• _What is needed_:
Copy exactly the lines from the one containing "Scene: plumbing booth" through the one containing "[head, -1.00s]", both included, and leave out any pictures.

Lines of data:
Start

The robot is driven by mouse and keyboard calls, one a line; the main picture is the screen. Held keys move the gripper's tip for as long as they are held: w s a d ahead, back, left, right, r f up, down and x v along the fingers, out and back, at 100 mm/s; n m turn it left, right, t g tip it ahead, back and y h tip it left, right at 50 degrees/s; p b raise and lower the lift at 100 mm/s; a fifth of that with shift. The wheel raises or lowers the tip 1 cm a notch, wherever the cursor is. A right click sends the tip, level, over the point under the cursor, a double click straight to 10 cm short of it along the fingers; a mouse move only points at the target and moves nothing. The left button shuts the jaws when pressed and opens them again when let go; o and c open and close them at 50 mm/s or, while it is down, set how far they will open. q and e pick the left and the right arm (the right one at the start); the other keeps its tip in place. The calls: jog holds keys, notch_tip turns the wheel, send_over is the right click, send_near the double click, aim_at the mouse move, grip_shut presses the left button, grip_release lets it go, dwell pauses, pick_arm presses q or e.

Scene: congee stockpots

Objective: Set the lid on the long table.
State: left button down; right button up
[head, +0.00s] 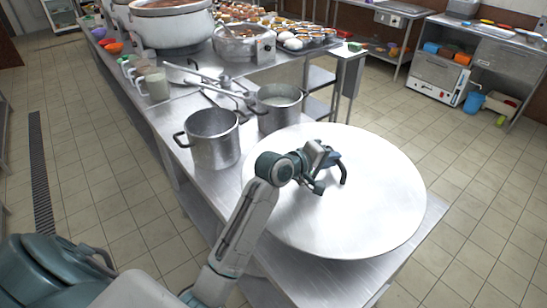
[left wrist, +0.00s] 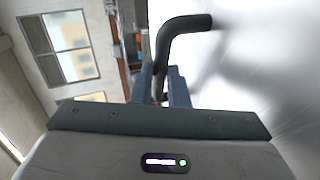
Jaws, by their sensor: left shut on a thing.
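The large round silver lid (head: 375,205) is over the near end of the long steel table (head: 405,270), beside two steel pots. I cannot tell whether it rests on the table or hangs just above it. My left gripper (head: 328,172) is at the lid's middle, shut on its dark curved handle (head: 343,170). In the left wrist view the handle (left wrist: 183,24) runs down between the fingers, and the lid's bright surface (left wrist: 265,75) fills the right side. My right gripper is not in view.
A steel pot (head: 213,150) and a second pot (head: 279,115) stand close to the lid's left and far edge. Ladles (head: 220,85), mugs (head: 155,85) and a large stockpot (head: 172,25) are farther along the table. Tiled floor is open on the right.

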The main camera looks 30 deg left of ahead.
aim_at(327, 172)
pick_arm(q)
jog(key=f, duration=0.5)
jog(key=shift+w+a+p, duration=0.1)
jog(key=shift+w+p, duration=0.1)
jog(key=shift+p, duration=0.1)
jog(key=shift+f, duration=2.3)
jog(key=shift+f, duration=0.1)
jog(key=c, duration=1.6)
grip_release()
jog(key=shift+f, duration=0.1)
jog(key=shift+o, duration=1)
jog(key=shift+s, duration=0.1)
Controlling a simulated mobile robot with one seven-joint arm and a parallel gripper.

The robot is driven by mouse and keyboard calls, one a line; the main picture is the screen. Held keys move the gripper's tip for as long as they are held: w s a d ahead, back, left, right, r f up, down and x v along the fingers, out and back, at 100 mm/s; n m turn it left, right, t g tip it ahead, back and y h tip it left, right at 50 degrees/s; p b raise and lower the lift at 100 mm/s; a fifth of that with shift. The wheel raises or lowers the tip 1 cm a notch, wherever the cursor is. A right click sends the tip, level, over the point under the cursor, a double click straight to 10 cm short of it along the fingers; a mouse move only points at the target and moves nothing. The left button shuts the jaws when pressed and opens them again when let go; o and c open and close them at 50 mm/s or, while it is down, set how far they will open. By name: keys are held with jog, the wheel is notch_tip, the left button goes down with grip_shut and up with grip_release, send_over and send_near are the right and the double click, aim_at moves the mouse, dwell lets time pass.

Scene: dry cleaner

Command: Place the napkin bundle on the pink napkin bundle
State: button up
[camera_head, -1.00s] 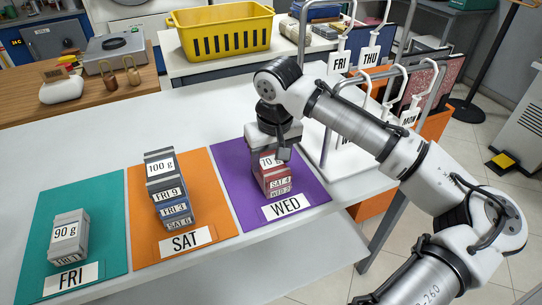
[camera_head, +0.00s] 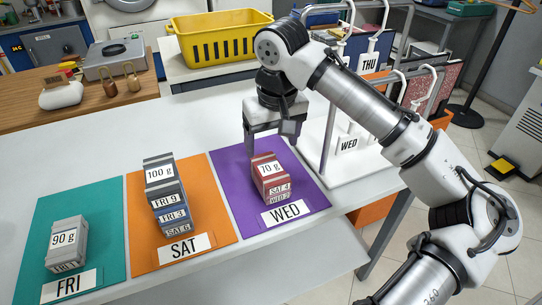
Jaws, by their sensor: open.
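A pink-red bundle stack (camera_head: 270,180) stands on the purple WED mat (camera_head: 234,182). Its top face reads 70 g, with SAT 4 and WED 2 on its front. My gripper (camera_head: 268,146) is open and empty just above and behind this stack, fingers pointing down, apart from it. A grey stack (camera_head: 166,192) stands on the orange SAT mat (camera_head: 212,205), reading 100 g on top, with FRI 9, FRI 3 and SAT 6 below. A single grey bundle (camera_head: 68,243) marked 90 g lies on the teal FRI mat (camera_head: 95,200); its front label is partly hard to read.
A white rack (camera_head: 345,165) with day tags stands right of the purple mat, partly behind my arm. A yellow basket (camera_head: 222,38) sits on a back table. A wooden counter (camera_head: 100,110) holds weights and a scale. White tabletop behind the mats is clear.

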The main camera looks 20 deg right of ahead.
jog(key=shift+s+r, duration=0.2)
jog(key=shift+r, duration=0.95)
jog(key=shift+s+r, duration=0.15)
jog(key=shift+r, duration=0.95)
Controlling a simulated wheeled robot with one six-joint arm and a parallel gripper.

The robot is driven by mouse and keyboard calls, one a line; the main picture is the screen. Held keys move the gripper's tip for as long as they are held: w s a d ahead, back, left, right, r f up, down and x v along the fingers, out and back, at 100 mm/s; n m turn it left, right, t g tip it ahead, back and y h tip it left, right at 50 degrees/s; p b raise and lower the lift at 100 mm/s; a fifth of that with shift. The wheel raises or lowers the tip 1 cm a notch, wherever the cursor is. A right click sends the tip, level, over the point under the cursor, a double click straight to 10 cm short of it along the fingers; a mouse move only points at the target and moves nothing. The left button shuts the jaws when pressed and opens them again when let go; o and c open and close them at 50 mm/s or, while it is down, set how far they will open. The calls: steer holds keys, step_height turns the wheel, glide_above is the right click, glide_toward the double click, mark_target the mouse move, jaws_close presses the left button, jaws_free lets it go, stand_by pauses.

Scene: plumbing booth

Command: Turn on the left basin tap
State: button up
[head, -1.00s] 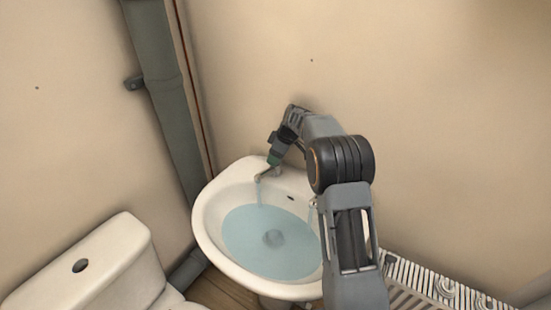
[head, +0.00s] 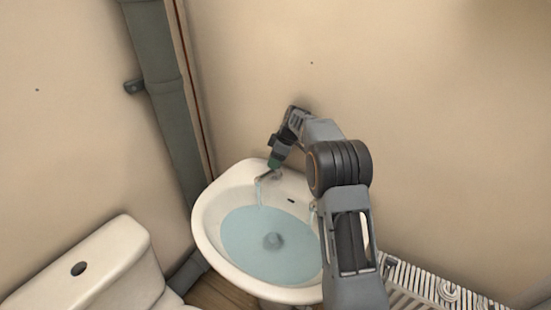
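The left basin tap (head: 264,177) stands on the back left of the white basin (head: 206,220). A thin stream of water (head: 259,195) falls from its spout. My gripper (head: 274,163) is at the top of this tap, coming down from above. Its fingers and the tap's handle overlap and are too small to tell whether the fingers are shut on it. The basin holds bluish water (head: 255,230). The right tap (head: 313,205) is mostly hidden behind my arm.
A white toilet cistern (head: 110,262) stands at the lower left. The wall (head: 430,120) behind my arm is bare.

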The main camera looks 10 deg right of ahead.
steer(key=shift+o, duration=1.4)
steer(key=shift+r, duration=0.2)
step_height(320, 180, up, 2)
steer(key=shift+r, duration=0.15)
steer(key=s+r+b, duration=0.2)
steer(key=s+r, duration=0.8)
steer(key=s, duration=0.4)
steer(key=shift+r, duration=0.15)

End

• _Exercise solution_:
Scene: plumbing booth

Command: Turn on the left basin tap
State: button up
[head, -1.00s] 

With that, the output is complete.